--- Start of RECORDS SUPPLIED ---

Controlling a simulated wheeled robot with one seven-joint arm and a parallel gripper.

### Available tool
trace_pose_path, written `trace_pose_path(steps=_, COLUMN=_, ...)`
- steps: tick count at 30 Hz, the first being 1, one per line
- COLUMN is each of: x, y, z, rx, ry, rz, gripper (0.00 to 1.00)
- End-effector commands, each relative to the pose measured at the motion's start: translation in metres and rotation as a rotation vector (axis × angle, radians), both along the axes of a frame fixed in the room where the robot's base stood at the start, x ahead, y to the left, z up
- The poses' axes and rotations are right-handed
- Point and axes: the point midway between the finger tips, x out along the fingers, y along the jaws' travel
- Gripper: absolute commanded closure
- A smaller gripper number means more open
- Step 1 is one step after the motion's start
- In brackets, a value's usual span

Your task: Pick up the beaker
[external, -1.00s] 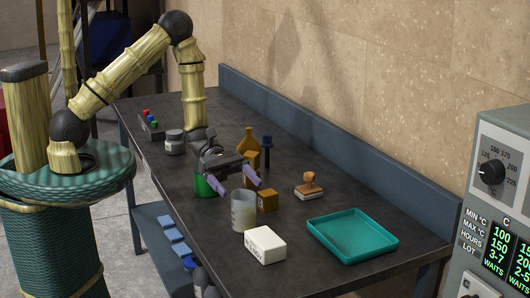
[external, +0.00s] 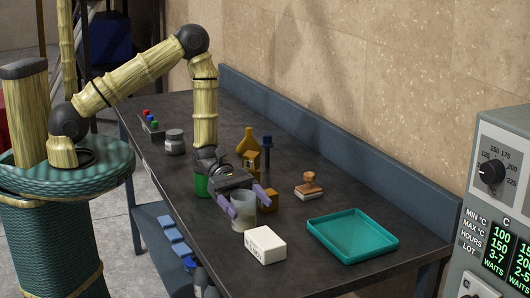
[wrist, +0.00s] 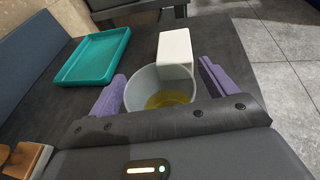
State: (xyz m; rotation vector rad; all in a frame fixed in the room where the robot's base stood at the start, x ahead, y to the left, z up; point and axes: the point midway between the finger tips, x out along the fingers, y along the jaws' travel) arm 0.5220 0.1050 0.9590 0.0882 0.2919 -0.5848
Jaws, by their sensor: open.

--- End of RECORDS SUPPLIED ---
--- Start of RECORDS SUPPLIED ---

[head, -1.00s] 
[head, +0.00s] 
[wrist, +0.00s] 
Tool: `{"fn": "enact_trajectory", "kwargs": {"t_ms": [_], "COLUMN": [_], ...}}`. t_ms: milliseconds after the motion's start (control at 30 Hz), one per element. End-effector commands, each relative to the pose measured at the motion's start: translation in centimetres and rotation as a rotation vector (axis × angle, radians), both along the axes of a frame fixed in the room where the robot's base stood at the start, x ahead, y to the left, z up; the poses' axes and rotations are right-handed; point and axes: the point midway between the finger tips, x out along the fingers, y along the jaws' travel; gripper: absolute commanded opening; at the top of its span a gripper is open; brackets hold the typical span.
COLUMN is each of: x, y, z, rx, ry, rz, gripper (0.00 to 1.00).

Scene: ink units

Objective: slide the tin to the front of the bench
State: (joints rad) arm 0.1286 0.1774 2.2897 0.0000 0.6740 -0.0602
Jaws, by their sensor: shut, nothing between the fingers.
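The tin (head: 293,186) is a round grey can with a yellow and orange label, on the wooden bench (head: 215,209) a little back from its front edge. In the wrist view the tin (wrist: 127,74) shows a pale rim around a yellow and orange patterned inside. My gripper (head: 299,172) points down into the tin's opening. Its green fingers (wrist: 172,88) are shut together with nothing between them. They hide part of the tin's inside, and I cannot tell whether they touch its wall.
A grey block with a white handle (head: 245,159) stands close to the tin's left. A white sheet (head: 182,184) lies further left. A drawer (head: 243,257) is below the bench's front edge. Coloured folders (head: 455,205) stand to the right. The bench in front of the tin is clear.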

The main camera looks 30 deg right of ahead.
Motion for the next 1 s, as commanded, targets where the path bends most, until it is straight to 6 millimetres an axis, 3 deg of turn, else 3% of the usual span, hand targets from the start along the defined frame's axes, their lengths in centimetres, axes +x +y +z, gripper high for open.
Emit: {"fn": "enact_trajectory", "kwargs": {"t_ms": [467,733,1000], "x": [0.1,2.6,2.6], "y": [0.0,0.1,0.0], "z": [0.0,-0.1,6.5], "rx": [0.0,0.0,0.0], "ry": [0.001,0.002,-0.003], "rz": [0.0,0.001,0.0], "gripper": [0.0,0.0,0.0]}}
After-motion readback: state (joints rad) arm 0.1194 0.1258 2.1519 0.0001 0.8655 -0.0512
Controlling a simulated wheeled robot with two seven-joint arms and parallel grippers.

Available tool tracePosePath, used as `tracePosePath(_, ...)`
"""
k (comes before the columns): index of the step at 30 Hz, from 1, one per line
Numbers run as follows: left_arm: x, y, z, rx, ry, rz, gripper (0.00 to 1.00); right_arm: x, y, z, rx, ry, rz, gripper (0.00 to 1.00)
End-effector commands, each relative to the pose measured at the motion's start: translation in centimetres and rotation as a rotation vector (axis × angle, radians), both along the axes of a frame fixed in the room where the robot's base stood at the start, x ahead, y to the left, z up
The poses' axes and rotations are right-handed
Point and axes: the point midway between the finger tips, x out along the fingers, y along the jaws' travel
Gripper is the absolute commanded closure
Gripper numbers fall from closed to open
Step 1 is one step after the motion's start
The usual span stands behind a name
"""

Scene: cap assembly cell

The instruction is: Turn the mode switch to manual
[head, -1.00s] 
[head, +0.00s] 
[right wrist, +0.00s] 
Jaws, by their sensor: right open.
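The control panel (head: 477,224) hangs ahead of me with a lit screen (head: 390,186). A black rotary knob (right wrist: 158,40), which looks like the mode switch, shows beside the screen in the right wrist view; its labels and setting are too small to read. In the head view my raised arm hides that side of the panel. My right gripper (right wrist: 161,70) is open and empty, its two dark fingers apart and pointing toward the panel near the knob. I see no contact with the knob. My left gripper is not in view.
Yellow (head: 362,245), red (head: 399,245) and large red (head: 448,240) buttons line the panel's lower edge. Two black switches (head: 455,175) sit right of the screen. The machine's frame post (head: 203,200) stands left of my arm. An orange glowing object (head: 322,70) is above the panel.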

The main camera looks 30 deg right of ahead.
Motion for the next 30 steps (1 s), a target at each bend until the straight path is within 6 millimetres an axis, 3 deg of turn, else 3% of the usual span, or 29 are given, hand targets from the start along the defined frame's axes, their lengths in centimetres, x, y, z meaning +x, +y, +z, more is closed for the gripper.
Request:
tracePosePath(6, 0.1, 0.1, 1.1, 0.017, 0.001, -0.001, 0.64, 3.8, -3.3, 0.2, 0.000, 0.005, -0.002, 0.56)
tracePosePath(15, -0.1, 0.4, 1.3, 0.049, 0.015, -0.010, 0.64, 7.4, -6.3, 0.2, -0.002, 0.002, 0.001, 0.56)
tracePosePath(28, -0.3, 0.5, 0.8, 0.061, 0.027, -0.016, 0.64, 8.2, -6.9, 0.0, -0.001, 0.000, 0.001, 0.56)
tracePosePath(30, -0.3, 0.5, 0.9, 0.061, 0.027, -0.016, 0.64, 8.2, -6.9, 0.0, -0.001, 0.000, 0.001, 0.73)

--- End of RECORDS SUPPLIED ---

* **WHAT YOU NEED TO DO**: Pull out every line holding "parallel" from the records above, and copy it.

* **RESULT**:
Controlling a simulated wheeled robot with one seven-joint arm and a parallel gripper.
Controlling a simulated wheeled robot with two seven-joint arms and parallel grippers.

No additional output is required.